PROMPT ▸ In the listing that follows, the range to quote begins at the line that has "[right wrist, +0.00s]" and ends after the line that has "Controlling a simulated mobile"; quote it verbatim and add nothing.

Records ▸

· · · ·

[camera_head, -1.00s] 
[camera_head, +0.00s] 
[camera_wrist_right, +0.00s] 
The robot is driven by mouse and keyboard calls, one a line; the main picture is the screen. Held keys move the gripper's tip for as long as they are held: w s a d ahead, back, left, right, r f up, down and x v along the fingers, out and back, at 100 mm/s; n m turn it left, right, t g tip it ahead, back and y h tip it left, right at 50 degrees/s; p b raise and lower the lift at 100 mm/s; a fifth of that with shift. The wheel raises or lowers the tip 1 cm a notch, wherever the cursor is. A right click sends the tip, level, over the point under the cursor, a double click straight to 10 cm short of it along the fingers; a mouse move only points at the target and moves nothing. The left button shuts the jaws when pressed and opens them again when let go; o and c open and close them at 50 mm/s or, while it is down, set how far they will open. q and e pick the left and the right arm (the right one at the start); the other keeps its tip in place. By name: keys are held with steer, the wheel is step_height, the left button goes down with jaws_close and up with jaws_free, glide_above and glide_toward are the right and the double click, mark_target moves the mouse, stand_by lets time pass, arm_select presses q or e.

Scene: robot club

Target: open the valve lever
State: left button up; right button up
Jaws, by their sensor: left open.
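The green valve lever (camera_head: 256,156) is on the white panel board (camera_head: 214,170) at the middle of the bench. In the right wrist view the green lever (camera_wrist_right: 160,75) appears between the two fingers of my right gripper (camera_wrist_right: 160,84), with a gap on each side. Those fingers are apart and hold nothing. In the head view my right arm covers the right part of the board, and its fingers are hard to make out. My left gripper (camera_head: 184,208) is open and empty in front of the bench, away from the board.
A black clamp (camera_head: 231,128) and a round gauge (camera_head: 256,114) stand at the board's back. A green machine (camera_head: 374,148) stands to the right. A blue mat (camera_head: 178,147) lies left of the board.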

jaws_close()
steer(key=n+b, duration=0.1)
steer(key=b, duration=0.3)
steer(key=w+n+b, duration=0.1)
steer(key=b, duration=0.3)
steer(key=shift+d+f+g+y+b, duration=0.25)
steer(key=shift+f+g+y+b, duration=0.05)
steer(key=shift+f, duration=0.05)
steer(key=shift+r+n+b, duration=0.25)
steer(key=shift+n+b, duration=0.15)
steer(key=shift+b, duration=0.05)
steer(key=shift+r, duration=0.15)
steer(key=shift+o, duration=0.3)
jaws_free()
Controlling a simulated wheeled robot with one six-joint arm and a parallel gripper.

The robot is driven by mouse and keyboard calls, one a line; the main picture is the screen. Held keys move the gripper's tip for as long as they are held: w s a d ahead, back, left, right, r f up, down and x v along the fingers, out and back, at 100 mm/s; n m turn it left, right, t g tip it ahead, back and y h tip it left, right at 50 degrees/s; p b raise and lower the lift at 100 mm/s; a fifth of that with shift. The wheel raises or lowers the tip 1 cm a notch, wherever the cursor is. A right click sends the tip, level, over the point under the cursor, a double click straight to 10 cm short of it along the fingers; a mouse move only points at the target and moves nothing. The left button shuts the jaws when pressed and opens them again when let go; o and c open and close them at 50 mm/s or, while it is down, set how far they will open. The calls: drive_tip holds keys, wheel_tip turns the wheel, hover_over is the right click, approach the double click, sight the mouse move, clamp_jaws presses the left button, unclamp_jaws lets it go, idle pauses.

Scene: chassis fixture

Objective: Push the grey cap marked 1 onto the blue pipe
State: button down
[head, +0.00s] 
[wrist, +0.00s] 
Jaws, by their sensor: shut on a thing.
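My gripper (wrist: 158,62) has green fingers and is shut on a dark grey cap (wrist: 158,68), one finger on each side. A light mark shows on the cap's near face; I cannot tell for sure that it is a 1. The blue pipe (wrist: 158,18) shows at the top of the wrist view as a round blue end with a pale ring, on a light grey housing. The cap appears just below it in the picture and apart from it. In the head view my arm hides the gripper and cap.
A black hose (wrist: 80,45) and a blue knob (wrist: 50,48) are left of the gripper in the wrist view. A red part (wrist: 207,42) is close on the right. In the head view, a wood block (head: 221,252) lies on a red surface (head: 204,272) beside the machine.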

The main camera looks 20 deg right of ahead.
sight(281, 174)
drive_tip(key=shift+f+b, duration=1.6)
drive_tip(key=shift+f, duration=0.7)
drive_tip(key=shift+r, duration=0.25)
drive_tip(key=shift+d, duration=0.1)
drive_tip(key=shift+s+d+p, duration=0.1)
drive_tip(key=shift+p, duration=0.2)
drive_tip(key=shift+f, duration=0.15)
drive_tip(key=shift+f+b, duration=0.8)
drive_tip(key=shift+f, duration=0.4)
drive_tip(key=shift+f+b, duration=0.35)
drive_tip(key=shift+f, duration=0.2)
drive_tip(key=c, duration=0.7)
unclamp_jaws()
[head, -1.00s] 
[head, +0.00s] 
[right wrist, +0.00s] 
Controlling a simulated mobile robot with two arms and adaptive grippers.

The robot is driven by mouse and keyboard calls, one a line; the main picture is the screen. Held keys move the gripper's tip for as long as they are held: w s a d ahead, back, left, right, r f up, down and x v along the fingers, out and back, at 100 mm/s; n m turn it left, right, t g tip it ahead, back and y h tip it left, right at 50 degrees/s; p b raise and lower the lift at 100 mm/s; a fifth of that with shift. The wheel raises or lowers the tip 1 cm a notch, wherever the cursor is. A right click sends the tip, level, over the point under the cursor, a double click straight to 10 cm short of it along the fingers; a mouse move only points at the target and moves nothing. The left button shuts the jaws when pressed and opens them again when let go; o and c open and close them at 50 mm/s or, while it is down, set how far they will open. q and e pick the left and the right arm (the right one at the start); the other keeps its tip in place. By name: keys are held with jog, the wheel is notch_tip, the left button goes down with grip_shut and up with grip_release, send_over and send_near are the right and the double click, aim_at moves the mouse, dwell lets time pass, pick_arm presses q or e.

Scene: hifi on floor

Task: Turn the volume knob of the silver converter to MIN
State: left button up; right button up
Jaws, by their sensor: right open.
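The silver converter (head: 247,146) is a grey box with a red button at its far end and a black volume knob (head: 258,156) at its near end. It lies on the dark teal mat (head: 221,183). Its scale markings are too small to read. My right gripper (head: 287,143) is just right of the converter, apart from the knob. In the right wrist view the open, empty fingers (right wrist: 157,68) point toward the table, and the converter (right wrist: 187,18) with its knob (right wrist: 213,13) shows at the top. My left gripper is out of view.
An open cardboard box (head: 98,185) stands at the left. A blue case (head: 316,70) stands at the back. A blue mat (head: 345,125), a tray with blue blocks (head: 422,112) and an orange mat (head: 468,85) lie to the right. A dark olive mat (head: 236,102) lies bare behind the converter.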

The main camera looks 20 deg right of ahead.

· · · ·

EXERCISE ANSWER ▸
[right wrist, +0.00s] 
Controlling a simulated mobile robot with two arms and adaptive grippers.

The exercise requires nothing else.